# Manipulation episode records
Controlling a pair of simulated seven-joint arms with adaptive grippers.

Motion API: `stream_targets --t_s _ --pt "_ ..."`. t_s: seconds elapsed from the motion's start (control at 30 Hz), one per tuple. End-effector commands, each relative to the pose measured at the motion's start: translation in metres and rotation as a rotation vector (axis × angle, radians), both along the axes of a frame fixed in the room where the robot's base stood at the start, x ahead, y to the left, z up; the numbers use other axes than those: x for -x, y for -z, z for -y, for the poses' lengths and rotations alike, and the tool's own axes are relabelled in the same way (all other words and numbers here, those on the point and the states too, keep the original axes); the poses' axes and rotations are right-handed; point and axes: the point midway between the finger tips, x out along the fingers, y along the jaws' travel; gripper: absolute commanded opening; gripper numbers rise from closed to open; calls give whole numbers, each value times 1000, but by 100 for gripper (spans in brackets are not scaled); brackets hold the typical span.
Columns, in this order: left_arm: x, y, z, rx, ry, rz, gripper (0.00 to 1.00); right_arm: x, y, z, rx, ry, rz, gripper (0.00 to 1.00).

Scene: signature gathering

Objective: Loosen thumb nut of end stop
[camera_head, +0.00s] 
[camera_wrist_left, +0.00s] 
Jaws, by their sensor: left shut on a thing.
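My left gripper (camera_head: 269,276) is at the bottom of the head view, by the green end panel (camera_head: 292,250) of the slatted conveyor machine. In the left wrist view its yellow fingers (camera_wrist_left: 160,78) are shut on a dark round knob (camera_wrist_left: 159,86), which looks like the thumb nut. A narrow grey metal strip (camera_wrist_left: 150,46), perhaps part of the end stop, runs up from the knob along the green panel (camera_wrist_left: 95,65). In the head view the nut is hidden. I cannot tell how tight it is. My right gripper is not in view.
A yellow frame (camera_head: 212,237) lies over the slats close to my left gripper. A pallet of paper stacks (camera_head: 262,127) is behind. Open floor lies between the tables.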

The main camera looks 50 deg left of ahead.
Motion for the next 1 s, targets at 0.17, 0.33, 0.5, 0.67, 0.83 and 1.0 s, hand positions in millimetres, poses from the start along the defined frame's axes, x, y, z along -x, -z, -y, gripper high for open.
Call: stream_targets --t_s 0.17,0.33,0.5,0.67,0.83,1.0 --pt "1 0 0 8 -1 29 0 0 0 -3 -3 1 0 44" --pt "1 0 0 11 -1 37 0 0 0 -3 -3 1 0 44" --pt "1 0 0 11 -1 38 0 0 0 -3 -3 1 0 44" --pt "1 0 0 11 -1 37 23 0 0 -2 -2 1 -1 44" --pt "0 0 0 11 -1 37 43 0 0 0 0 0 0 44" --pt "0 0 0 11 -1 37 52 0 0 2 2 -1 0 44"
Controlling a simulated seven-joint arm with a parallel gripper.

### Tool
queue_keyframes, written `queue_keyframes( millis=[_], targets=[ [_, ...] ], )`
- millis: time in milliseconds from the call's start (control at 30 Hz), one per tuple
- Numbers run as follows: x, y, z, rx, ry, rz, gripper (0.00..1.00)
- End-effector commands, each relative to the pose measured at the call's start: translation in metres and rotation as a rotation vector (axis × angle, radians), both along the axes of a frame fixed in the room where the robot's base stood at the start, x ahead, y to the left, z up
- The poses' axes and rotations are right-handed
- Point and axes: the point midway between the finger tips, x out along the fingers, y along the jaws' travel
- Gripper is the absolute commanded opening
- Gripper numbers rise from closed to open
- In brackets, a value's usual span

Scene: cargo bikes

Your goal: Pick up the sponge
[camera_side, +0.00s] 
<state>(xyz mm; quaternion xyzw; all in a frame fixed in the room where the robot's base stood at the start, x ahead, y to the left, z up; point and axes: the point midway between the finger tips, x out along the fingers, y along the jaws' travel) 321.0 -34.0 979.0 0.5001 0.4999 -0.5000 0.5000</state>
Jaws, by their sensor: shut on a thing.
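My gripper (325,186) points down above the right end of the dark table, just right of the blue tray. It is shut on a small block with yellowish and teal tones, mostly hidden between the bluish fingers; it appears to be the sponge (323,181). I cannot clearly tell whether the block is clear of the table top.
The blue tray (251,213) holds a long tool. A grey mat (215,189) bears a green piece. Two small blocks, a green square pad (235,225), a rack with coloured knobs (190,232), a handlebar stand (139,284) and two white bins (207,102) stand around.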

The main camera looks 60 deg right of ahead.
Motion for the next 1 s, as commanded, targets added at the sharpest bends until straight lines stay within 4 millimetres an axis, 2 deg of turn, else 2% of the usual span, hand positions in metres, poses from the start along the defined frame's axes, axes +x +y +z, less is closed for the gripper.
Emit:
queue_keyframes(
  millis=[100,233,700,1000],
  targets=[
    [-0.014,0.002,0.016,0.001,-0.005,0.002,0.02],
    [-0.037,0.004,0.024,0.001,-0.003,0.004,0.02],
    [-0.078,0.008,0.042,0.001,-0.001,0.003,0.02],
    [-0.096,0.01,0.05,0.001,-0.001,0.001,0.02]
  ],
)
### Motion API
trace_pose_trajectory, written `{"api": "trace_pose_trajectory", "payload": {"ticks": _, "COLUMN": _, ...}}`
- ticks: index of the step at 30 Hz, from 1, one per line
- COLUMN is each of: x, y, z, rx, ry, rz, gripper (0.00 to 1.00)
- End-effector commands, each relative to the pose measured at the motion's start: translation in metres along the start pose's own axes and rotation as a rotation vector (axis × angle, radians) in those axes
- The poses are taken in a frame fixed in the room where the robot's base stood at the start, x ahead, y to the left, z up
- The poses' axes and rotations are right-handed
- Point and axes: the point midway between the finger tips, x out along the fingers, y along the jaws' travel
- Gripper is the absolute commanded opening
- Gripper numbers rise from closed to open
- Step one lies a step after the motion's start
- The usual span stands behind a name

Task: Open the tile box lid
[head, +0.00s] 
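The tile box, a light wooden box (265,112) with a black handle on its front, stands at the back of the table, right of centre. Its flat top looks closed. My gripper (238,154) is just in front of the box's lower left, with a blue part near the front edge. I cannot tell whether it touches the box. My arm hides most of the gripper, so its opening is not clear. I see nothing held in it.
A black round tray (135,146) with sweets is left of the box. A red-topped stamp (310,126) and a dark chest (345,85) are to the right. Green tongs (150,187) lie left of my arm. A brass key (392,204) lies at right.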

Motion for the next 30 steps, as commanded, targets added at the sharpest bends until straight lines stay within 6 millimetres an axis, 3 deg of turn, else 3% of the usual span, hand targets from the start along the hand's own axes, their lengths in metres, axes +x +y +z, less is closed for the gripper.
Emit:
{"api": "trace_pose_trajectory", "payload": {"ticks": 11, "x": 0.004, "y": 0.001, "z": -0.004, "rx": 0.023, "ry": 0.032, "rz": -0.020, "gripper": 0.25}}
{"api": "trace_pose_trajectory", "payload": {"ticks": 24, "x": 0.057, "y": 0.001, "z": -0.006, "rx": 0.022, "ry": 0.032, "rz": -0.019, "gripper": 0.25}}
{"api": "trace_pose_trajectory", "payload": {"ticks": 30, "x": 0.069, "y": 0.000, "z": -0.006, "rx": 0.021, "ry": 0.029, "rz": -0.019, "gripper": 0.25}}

# Direction
Each line above that includes "turn" should be shown.

# Final result
Motion for the next 1 s, as commanded, targets added at the sharpest bends until straight lines stay within 4 millimetres an axis, 2 deg of turn, else 2% of the usual span, hand positions in metres, poses from the start along the defined frame's axes, axes +x +y +z, less is closed for the gripper.
Motion for the next 30 steps, as commanded, targets added at the sharpest bends until straight lines stay within 6 millimetres an axis, 3 deg of turn, else 3% of the usual span, hand targets from the start along the hand's own axes, their lengths in metres, axes +x +y +z, less is closed for the gripper.

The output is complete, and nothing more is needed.